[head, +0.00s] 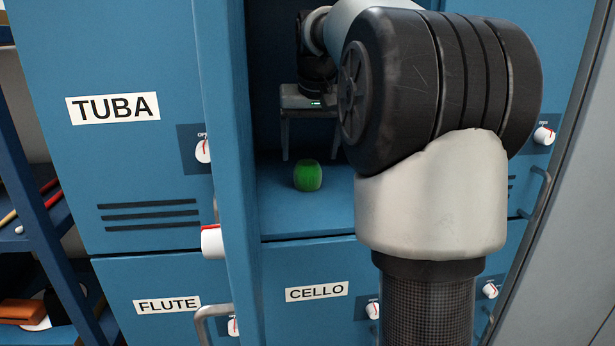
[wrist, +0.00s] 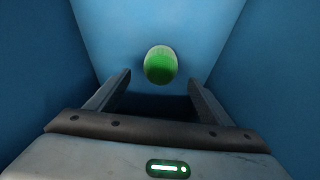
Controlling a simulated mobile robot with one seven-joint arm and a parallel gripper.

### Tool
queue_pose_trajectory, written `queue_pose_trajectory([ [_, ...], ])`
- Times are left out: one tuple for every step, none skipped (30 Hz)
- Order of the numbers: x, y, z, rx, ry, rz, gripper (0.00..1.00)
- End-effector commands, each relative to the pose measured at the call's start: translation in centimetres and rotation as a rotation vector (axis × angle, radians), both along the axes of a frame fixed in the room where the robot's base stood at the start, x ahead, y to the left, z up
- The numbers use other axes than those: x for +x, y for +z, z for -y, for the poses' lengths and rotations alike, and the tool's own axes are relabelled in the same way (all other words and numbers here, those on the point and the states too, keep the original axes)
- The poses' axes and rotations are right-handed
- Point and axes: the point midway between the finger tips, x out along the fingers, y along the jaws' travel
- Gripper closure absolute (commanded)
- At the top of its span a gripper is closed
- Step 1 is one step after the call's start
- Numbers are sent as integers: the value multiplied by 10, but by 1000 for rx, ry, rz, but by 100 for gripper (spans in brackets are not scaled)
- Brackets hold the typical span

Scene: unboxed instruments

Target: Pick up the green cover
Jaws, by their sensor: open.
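The green cover (head: 308,175) is a small rounded green piece. It sits on the floor of an open blue locker compartment, in the middle of the head view. My gripper (head: 309,158) hangs above and around it inside the compartment, pointing down, with its two fingers apart. In the wrist view the green cover (wrist: 160,65) shows just beyond the gap between the open fingers (wrist: 160,90). I see no contact between the fingers and the cover. My arm hides the right part of the compartment in the head view.
The blue compartment walls (wrist: 45,70) stand close on both sides. An open locker door (head: 228,120) with a red and white knob (head: 212,241) juts out at left. Closed lockers labelled TUBA (head: 113,108), FLUTE (head: 167,305) and CELLO (head: 316,291) surround the opening. A shelf (head: 40,215) stands far left.

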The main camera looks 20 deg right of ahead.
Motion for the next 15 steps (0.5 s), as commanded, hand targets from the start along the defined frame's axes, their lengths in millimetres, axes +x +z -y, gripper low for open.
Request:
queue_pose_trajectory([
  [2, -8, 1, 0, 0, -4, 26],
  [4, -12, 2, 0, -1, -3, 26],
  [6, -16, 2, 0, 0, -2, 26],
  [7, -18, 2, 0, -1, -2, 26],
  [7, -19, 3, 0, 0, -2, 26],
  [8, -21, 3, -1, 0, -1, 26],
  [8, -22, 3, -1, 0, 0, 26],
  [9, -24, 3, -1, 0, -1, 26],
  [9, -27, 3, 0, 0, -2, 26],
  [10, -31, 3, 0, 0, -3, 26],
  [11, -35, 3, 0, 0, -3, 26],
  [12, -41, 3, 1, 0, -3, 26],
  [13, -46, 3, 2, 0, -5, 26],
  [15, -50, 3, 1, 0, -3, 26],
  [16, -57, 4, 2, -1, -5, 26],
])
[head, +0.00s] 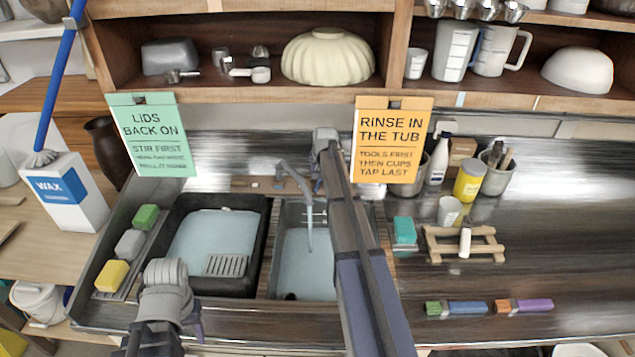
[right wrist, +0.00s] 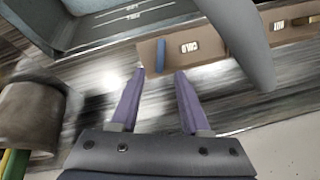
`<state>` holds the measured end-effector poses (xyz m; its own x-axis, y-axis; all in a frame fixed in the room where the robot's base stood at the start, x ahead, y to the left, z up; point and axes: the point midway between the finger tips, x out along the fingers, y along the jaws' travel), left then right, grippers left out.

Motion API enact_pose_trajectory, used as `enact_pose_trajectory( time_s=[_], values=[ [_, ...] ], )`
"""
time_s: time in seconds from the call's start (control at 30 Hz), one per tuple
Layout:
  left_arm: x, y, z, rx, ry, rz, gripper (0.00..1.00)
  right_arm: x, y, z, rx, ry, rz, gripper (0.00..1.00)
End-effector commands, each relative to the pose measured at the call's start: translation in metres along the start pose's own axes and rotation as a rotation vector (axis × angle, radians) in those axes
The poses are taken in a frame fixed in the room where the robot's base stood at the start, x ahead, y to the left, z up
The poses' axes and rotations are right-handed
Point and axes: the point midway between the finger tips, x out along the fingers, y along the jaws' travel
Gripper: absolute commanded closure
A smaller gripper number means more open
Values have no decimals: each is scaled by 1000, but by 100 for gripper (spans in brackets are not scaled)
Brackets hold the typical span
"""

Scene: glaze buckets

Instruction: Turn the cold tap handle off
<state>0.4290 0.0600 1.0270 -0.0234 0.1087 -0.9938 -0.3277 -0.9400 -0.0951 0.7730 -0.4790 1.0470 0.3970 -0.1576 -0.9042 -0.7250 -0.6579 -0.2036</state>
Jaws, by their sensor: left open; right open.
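The cold tap handle is a small blue bar (right wrist: 161,54) on a tan wooden strip (right wrist: 210,47) beside an upside-down COLD label, in the right wrist view. My right gripper (right wrist: 159,74) is open and empty. Its purple fingertips are on either side of the bar's near end in the picture; I cannot tell how close they are. In the head view my right arm hides the cold handle. The grey spout (head: 296,178) curves over the right basin (head: 290,270), and a thin stream (head: 310,232) runs from it. My left gripper (head: 194,325) is open, low at the front of the sink.
The spout (right wrist: 240,35) stands close to the right of my right gripper. A dark tub (head: 262,235) fills the left basin. Signs hang from the shelf, the orange one (head: 393,138) near my right arm. Sponges (head: 129,243), a wooden rack (head: 440,252) and brushes (head: 470,307) lie around.

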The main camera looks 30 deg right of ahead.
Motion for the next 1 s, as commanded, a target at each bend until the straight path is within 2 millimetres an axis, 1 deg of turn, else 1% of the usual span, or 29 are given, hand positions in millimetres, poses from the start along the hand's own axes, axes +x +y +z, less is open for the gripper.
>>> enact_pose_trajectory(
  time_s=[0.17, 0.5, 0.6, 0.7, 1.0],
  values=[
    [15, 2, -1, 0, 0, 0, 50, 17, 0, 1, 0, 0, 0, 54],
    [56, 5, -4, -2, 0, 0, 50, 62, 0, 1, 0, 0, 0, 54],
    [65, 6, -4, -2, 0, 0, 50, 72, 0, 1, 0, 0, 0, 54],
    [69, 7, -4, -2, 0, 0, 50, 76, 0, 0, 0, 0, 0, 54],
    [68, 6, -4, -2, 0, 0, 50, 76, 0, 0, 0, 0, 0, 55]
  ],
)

● YOUR GOAL:
Repeat all the records above exactly, leaving out any pictures.

● RESULT:
[head, +0.00s] 
[wrist, +0.00s] 
Controlling a simulated mobile robot with one seven-joint arm and a parallel gripper.

### Tool
queue_pose_trajectory, written `queue_pose_trajectory([ [_, ...], ])`
- Times are left out: one tuple for every step, none skipped (30 Hz)
- Order of the numbers: x, y, z, rx, ry, rz, gripper (0.00..1.00)
- End-effector commands, each relative to the pose measured at the call's start: translation in centimetres and rotation as a rotation vector (axis × angle, radians), both along the axes of a frame fixed in the room where the robot's base stood at the start, x ahead, y to the left, z up
- The numbers use other axes than those: x for +x, y for +z, z for -y, for the poses' lengths and rotations alike, and the tool's own axes are relabelled in the same way (all other words and numbers here, those on the point and the states too, keep the original axes)
- The poses' axes and rotations are right-handed
- Point and axes: the point midway between the finger tips, x out along the fingers, y along the jaws' travel
- Gripper closure absolute (commanded)
- At the top of its span a gripper is closed
- Step 1 is one step after the call's start
- Numbers are sent as integers: the value multiplied by 10, but by 1000 for rx, ry, rz, but by 100 for gripper (spans in brackets are not scaled)
- Brackets hold the typical span

Scene: unboxed instruments

Target: Pick up the green cover
Jaws, by their sensor: open.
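The green cover (head: 308,175) is a small rounded green piece. It sits on the floor of an open blue locker compartment, in the middle of the head view. My gripper (head: 309,158) hangs above and around it inside the compartment, pointing down, with its two fingers apart. In the wrist view the green cover (wrist: 160,65) shows just beyond the gap between the open fingers (wrist: 160,90). I see no contact between the fingers and the cover. My arm hides the right part of the compartment in the head view.
The blue compartment walls (wrist: 45,70) stand close on both sides. An open locker door (head: 228,120) with a red and white knob (head: 212,241) juts out at left. Closed lockers labelled TUBA (head: 113,108), FLUTE (head: 167,305) and CELLO (head: 316,291) surround the opening. A shelf (head: 40,215) stands far left.

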The main camera looks 20 deg right of ahead.
Motion for the next 15 steps (0.5 s), as commanded, hand targets from the start along the defined frame's axes, their lengths in millimetres, axes +x +z -y, gripper low for open.
Request:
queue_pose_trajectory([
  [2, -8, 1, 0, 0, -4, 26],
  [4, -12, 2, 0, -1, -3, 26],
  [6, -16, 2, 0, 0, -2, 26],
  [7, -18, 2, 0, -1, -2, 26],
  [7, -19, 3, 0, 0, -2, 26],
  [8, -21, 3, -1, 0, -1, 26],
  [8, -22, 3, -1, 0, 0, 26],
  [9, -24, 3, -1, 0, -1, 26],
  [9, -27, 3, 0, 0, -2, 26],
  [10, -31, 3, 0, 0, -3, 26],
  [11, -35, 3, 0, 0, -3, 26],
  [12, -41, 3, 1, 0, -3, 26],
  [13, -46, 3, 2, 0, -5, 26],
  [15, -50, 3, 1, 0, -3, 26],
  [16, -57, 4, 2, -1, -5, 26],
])
[head, +0.00s] 
[right wrist, +0.00s] 
`<state>` holds the measured end-effector poses (xyz m; its own x-axis, y-axis; all in a frame fixed in the room where the robot's base stood at the start, x ahead, y to the left, z up; point and axes: the point midway between the finger tips, x out along the fingers, y along the jaws' travel), left then right, grippers left out.

Motion API enact_pose_trajectory, used as `enact_pose_trajectory( time_s=[_], values=[ [_, ...] ], )`
"""
time_s: time in seconds from the call's start (control at 30 Hz), one per tuple
Layout:
  left_arm: x, y, z, rx, ry, rz, gripper (0.00..1.00)
  right_arm: x, y, z, rx, ry, rz, gripper (0.00..1.00)
End-effector commands, each relative to the pose measured at the call's start: translation in metres along the start pose's own axes and rotation as a rotation vector (axis × angle, radians) in those axes
The poses are taken in a frame fixed in the room where the robot's base stood at the start, x ahead, y to the left, z up
The poses' axes and rotations are right-handed
Point and axes: the point midway between the finger tips, x out along the fingers, y along the jaws' travel
Gripper: absolute commanded closure
A smaller gripper number means more open
Values have no decimals: each is scaled by 1000, but by 100 for gripper (spans in brackets are not scaled)
Brackets hold the typical span
"""

Scene: glaze buckets

Instruction: Turn the cold tap handle off
<state>0.4290 0.0600 1.0270 -0.0234 0.1087 -0.9938 -0.3277 -0.9400 -0.0951 0.7730 -0.4790 1.0470 0.3970 -0.1576 -0.9042 -0.7250 -0.6579 -0.2036</state>
Jaws, by their sensor: left open; right open.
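The cold tap handle is a small blue bar (right wrist: 161,54) on a tan wooden strip (right wrist: 210,47) beside an upside-down COLD label, in the right wrist view. My right gripper (right wrist: 159,74) is open and empty. Its purple fingertips are on either side of the bar's near end in the picture; I cannot tell how close they are. In the head view my right arm hides the cold handle. The grey spout (head: 296,178) curves over the right basin (head: 290,270), and a thin stream (head: 310,232) runs from it. My left gripper (head: 194,325) is open, low at the front of the sink.
The spout (right wrist: 240,35) stands close to the right of my right gripper. A dark tub (head: 262,235) fills the left basin. Signs hang from the shelf, the orange one (head: 393,138) near my right arm. Sponges (head: 129,243), a wooden rack (head: 440,252) and brushes (head: 470,307) lie around.

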The main camera looks 30 deg right of ahead.
Motion for the next 1 s, as commanded, a target at each bend until the straight path is within 2 millimetres an axis, 1 deg of turn, else 1% of the usual span, or 29 are given, hand positions in millimetres, poses from the start along the hand's own axes, axes +x +y +z, less is open for the gripper.
>>> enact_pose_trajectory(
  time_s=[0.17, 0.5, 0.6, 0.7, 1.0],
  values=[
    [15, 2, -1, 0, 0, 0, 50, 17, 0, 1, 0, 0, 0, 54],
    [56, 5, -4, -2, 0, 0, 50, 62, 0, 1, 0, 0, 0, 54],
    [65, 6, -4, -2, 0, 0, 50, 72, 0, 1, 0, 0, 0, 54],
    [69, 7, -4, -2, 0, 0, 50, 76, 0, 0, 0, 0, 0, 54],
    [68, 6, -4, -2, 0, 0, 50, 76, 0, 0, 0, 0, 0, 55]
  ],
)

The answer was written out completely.